A decisão judicial não é apenas uma vitória jurídica. É um respiro de dignidade para dezenas de famílias que vivem no local desde os tempos da extinta Usina Santa Rita, desativada nos anos 1990.
Medidas urgentes para garantir dignidade e permanência
Com a liminar em mãos, a comunidade volta a ter o direito de circular livremente pela vila, acessar a praça e utilizar as margens do Rio Paraíba — áreas que, até então, estavam cercadas e bloqueadas. O empresário responsável pela fazenda está proibido de impor contratos de aluguel ou qualquer tipo de coação que vise remover os moradores do local. E mais: o descumprimento dessas ordens pode gerar multa de R$ 2 mil por cada infração ou por dia de desobediência.
A decisão judicial vai além. Servidores públicos, técnicos da Energisa, da Cagepa e de outros órgãos que prestam serviços essenciais também garantem o direito de entrar na comunidade sem impedimentos.
Regularização fundiária: um dever que não pode mais esperar
A Prefeitura de Santa Rita, por sua vez, recebeu ordem direta da Justiça para retomar, sem mais delongas, o processo de regularização fundiária das moradias da comunidade Canaã. O município deverá apresentar relatórios mensais detalhando o andamento das ações. Caso não cumpra essa determinação, será multado em R$ 500 por dia a partir do 31º dia sem atualização.
Raízes profundas e conflitos duradouros
A origem dessa comunidade remonta aos tempos em que ali funcionava a Usina Santa Rita, responsável por empregar muitos dos que ainda hoje vivem no local. Após a falência da usina, em 1991, os trabalhadores ficaram à própria sorte, sem receber verbas rescisórias e sem garantias formais de moradia. Mesmo assim, permaneceram, firmando laços comunitários, preservando tradições e sustentando suas famílias com esforço e fé.
O que antes era uma vila operária virou um símbolo de resistência. Mas, a cada novo dono da terra, os moradores enfrentam novamente a ameaça de despejo. Com a chegada do atual proprietário em 2022, a pressão aumentou consideravelmente. Houve denúncias de demolições forçadas, tentativas de assinatura de contratos de aluguel com valores simbólicos e construção de viveiros de camarão próximos a estruturas históricas, como a antiga igreja e a caixa d’água da vila.
Impactos que vão além da cerca: o meio ambiente também sofre
Além dos conflitos sociais, a atividade de carcinicultura (criação de camarões em cativeiro) instalada na região levanta sérias preocupações ambientais. Há relatos de despejo de efluentes diretamente no Rio Paraíba, prejudicando a qualidade da água e ameaçando a biodiversidade local. Essa contaminação impacta diretamente a agricultura familiar praticada pela comunidade, que depende da terra e da água para sobreviver.

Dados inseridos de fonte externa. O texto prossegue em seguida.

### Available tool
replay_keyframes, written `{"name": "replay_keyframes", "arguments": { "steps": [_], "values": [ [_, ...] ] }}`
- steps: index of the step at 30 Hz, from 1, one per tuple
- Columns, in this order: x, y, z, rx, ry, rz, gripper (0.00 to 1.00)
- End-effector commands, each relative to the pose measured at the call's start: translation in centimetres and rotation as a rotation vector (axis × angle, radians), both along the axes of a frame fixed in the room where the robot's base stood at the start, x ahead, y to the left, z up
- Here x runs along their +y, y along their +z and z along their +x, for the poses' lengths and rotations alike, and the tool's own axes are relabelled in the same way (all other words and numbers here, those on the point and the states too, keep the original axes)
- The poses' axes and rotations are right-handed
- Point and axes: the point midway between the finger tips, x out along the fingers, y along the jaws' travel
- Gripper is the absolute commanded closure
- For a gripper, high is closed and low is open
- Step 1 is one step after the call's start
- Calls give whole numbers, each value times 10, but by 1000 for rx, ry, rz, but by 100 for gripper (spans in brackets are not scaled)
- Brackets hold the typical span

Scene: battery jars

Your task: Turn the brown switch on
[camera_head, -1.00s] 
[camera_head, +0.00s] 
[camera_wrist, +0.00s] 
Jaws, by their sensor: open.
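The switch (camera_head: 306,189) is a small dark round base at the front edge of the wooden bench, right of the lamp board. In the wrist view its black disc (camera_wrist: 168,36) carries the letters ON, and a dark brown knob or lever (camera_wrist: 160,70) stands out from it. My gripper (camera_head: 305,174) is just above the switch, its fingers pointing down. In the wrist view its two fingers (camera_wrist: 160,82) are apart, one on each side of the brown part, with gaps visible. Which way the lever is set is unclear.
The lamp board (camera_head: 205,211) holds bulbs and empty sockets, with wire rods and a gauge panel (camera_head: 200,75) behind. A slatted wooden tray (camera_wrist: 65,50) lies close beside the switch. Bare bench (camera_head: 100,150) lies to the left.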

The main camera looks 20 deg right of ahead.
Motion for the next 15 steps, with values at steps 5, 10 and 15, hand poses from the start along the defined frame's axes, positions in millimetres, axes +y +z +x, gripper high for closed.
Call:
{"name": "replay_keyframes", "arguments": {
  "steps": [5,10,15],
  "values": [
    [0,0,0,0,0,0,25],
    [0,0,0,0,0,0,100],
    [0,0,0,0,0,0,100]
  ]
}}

Justiça reconhece a vulnerabilidade e garante apoio institucional
A Justiça Federal acolheu o pedido do MPF e autorizou a atuação da Defensoria Pública da União no processo, reforçando a necessidade de garantir suporte jurídico às famílias, que vivem em situação de vulnerabilidade social e econômica. A decisão se ampara na Arguição de Descumprimento de Preceito Fundamental (ADPF) 709, do Supremo Tribunal Federal, que assegura proteção especial a comunidades tradicionais e populações em situação de risco.
O processo judicial reconhece que as famílias da comunidade Canaã correm risco real de perder suas moradias, seus vínculos históricos com o território e seus meios de sustento. E mais: reconhece também que essas pessoas, por estarem em situação informal, têm dificuldades para acessar os mecanismos formais de justiça — o que torna ainda mais importante o papel das instituições públicas em sua defesa.
Processo: 0806908-62.2024.4.05.8200
Reflexão final: até quando o progresso vai passar por cima das raízes do povo?
A história da comunidade Canaã é uma entre tantas no Brasil profundo, onde gente simples, que sempre viveu do trabalho e da terra, precisa recorrer à Justiça para continuar existindo. Não se trata apenas de um conflito de posse. Trata-se de memória, de pertencimento, de respeito a quem construiu aquela terra com o suor da vida inteira.
Que a decisão judicial não seja somente uma liminar no papel, mas o começo de uma reparação histórica para um povo que nunca pediu demais — só quer continuar onde sempre esteve com dignidade e paz.